Begin Listed records

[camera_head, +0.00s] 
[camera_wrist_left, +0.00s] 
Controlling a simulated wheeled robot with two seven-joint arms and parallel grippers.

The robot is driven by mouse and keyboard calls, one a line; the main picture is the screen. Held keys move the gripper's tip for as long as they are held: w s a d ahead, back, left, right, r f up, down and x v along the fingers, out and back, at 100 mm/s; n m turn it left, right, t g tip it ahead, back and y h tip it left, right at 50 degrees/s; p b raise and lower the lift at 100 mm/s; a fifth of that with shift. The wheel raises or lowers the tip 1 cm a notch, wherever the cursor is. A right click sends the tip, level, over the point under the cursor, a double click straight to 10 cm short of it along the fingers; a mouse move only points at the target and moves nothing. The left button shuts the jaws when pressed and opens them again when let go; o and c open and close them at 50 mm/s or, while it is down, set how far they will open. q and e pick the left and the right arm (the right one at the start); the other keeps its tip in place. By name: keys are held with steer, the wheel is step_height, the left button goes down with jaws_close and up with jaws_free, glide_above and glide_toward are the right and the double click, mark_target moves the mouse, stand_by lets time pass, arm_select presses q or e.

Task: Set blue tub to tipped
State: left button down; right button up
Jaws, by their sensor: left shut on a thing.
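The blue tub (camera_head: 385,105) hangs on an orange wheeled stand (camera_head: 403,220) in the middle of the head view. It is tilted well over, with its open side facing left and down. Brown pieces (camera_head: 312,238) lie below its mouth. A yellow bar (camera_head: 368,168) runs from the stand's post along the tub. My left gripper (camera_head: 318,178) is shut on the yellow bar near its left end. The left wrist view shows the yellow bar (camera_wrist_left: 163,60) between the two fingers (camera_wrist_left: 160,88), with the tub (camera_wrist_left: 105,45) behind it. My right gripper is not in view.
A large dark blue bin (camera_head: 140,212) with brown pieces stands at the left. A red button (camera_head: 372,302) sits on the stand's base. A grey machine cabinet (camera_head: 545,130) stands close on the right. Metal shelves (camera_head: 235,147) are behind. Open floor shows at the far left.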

End Listed records
Begin Listed records

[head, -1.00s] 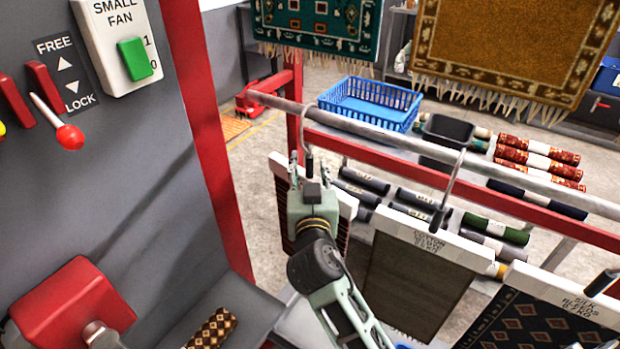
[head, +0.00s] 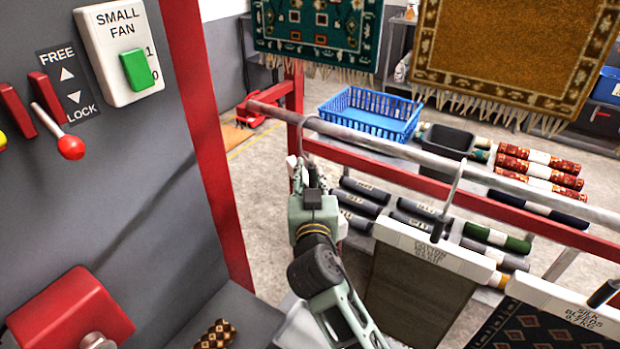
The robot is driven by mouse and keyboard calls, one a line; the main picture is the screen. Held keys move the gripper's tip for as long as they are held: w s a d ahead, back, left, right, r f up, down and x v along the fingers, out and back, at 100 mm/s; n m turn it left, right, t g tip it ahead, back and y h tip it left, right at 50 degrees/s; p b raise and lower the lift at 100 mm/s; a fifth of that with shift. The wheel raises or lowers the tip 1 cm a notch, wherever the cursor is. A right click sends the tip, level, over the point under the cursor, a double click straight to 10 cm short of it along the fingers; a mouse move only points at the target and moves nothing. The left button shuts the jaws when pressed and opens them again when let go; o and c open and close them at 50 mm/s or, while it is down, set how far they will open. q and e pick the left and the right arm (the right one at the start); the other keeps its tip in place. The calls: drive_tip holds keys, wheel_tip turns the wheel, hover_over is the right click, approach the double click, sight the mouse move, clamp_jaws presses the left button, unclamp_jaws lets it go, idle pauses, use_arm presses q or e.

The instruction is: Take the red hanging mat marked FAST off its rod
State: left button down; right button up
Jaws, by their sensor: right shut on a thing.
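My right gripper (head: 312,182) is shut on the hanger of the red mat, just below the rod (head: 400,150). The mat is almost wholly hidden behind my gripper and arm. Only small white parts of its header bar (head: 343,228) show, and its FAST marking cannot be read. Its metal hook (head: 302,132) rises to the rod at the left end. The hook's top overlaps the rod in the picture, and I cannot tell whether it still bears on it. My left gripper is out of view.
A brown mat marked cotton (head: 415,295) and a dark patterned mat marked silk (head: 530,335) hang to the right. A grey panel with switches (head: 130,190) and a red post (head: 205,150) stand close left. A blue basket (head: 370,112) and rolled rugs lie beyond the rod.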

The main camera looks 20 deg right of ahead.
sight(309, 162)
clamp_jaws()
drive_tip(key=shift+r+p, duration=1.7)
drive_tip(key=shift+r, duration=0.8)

End Listed records
Begin Listed records

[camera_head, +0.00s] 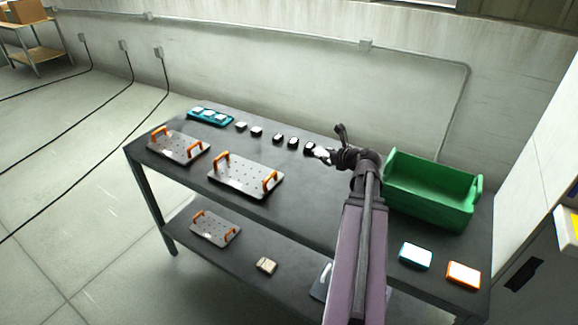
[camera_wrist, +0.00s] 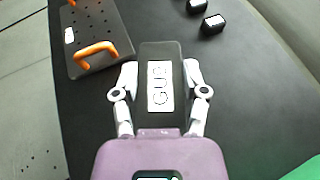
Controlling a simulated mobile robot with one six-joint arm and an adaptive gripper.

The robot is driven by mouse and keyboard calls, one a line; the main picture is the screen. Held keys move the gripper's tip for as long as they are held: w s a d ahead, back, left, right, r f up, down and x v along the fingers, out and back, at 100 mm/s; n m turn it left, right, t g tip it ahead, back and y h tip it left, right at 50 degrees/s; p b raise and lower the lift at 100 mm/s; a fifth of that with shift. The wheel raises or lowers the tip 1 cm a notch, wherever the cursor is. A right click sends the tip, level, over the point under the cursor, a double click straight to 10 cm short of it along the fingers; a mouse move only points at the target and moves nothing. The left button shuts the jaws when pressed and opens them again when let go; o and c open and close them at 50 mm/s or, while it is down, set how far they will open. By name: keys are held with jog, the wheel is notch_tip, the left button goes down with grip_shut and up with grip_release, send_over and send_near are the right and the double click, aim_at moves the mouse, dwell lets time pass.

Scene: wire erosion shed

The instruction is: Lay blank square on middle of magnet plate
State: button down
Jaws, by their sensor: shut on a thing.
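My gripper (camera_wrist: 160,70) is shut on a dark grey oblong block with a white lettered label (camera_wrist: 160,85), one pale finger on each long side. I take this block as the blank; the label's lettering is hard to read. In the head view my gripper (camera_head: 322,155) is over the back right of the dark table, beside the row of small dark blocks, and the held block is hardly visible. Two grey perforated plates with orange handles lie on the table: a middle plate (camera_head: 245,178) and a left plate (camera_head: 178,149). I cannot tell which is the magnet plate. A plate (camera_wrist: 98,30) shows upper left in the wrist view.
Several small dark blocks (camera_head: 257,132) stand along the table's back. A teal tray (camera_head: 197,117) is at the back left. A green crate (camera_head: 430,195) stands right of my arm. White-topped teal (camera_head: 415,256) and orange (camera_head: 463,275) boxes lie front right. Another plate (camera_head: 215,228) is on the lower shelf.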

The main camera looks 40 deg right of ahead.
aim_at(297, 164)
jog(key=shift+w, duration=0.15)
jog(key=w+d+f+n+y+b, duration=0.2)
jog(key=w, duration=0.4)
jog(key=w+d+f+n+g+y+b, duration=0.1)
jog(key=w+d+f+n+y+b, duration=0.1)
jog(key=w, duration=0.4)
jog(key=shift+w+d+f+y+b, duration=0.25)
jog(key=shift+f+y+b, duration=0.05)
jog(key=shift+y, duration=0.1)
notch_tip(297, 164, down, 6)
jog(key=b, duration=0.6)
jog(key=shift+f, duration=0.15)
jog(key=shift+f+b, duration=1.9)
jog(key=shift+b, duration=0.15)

End Listed records

*Brief:*
Extract each line holding the word "Controlling" from the records.

*Complete response:*
Controlling a simulated wheeled robot with two seven-joint arms and parallel grippers.
Controlling a simulated mobile robot with one six-joint arm and an adaptive gripper.

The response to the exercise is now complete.